Ясно, что типовая позиция в практике ушу выступает как своего рода подручное средство, которое подлежит преодолению, должно быть реализовано в ходе занятий. Примечательно, что, если в японских воинских искусствах внешний образ движения обозначается иероглифом ката, то есть «статичный образ», то китайские мастера ушу говорят именно о «пути» (лу) движений или о целостной «силе обстоя‑

 

1 Хоу‑ши тайцзицюань. 2010, с. 209‑210.

 

тельств», «конфигурации сил» (ши), обозначаемой лишь условно отдельными фигурами.

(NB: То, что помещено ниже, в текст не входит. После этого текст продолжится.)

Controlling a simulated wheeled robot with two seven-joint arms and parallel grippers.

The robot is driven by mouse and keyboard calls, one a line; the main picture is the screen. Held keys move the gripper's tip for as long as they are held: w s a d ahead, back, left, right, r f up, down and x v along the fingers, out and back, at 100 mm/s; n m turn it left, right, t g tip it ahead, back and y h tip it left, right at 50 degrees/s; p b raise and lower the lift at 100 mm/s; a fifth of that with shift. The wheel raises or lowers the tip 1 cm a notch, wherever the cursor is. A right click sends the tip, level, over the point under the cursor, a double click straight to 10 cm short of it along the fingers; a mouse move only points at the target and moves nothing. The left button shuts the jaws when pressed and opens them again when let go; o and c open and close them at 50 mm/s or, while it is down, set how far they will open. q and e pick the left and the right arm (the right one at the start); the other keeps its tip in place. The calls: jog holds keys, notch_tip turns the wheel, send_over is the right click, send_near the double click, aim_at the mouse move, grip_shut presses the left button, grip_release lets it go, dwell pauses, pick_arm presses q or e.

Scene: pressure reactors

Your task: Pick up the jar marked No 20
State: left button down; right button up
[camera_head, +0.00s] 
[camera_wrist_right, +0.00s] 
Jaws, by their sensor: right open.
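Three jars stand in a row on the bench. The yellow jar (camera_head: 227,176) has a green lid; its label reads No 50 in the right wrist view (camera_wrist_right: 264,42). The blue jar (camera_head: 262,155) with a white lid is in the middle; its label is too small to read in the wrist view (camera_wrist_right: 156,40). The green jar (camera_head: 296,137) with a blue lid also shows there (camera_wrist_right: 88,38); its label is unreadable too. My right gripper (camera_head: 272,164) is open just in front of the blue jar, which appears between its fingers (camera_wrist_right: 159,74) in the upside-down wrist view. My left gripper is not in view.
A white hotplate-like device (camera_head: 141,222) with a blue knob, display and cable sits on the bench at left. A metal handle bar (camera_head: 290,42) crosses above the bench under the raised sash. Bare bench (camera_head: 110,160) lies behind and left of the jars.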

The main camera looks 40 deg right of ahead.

Понятие ши ‑ одно из самых оригинальных в китайской традиции. Речь идет о неком сопряжении сил – величине не столько количественной, сколько качественной. Сила в данном случае ни в чем не локализована, но проистекает из всей совокупности факторов, составляющих «текущий момент». В Китае ее уподобляли, к примеру, упругости натянутого лука или силе ветра – стихии как нельзя более мягкой и уступчивой, но способной все сметать на своем пути. В то же время эта сила‑ши опознается как нечто противостоящее актуальной, преобладающей в данное время тенденции и в конечном счете воплощает стремление – всегда сокрытое, подспудное – к равновесию всех сил, к «центрированности» бытия – недостижимого в любой отдельно взятый момент времени. По сути, речь идет о чистейшем образце «логики практики» – неформализуемой, связывающей воедино субъективное и объективное, сознательное и бессознательное, свободу и заданность действия. В середине XVII века ученый Ван Фучжи называл мудрейшими тех, кто умеет «владеть временем», ибо руководит событиями тот, кто способен отстраниться от них. На второе место Ван Фучжи ставил тех, кто способен «предвосхищать время», а на третье – тех, кто действует «в соответствии с обстоятельствами времени». Первое дает человеку власть над миром, последнее – способность «избежать несчастья».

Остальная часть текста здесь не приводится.